---- ENTRIES PROVIDED

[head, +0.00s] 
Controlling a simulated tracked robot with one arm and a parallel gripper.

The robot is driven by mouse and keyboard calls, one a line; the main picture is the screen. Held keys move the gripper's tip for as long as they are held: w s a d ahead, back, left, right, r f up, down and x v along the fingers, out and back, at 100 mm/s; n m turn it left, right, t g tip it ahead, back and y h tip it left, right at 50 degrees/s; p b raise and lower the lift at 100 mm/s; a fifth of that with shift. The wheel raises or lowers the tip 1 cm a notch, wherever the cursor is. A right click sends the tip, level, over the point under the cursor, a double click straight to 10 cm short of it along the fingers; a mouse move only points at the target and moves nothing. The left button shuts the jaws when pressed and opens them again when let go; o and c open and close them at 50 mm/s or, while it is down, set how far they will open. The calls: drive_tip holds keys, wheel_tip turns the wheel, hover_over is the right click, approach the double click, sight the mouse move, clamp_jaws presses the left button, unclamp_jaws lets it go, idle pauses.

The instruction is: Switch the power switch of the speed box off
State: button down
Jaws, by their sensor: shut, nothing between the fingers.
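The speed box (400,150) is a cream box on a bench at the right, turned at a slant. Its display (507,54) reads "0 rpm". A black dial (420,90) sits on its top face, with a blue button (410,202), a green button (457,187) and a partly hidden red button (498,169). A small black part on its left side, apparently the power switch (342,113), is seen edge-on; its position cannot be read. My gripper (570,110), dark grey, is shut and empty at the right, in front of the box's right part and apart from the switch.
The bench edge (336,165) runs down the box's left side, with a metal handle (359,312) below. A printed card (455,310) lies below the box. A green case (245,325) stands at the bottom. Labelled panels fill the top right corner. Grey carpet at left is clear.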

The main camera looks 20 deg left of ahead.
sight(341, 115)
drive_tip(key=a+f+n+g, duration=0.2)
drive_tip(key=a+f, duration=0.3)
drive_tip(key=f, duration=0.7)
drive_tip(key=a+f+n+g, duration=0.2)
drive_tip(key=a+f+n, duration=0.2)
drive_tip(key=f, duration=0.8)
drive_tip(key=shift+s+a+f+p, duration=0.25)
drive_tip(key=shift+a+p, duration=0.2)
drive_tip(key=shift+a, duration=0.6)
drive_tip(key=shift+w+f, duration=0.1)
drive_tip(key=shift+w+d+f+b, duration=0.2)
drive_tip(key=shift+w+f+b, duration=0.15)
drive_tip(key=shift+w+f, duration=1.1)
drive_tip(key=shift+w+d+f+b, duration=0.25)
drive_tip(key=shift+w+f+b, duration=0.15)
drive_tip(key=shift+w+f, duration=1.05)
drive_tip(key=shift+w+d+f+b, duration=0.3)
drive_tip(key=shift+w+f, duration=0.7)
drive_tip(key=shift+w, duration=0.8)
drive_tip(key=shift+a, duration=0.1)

--------
---- ENTRIES PROVIDED

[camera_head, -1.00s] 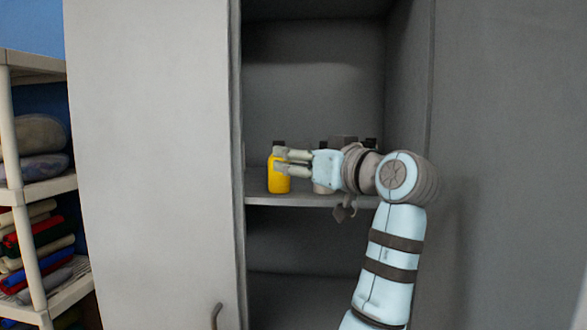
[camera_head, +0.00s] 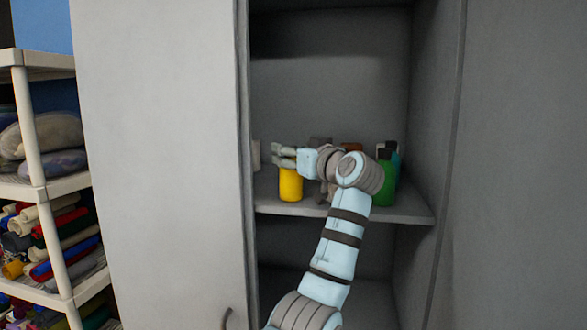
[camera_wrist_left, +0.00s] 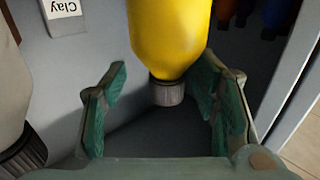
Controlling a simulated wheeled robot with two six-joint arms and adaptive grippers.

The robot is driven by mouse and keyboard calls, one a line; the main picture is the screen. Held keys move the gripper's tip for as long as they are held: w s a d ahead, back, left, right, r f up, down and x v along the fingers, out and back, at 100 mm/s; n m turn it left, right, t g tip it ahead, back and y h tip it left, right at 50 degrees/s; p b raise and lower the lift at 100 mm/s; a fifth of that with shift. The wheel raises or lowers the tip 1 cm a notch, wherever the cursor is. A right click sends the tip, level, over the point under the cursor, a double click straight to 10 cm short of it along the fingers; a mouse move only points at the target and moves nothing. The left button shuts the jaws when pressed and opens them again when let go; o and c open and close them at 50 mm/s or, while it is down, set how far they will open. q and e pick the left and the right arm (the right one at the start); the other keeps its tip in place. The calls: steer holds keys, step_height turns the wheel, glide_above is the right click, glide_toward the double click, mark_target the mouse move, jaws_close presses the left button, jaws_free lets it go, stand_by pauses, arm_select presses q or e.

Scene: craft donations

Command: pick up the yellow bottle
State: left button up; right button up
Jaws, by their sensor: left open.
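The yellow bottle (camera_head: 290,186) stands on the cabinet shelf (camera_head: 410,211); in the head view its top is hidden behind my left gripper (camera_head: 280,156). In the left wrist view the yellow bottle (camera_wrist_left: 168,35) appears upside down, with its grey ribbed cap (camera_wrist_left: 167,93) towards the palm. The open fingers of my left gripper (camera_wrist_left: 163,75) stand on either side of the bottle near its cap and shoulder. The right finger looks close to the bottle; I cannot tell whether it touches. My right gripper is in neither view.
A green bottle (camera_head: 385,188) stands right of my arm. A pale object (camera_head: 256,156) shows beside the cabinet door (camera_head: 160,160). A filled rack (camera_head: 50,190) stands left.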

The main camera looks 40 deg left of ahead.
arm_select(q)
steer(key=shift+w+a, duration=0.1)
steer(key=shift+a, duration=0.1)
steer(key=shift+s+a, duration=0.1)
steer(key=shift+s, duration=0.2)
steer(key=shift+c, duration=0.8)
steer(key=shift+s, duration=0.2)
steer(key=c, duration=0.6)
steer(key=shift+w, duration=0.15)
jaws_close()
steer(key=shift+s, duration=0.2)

--------

### WHAT TO PRODUCE
In the entries above, identify each line that includes the string "State", then copy it.

### SOLVED EXERCISE
State: button down
State: left button up; right button up

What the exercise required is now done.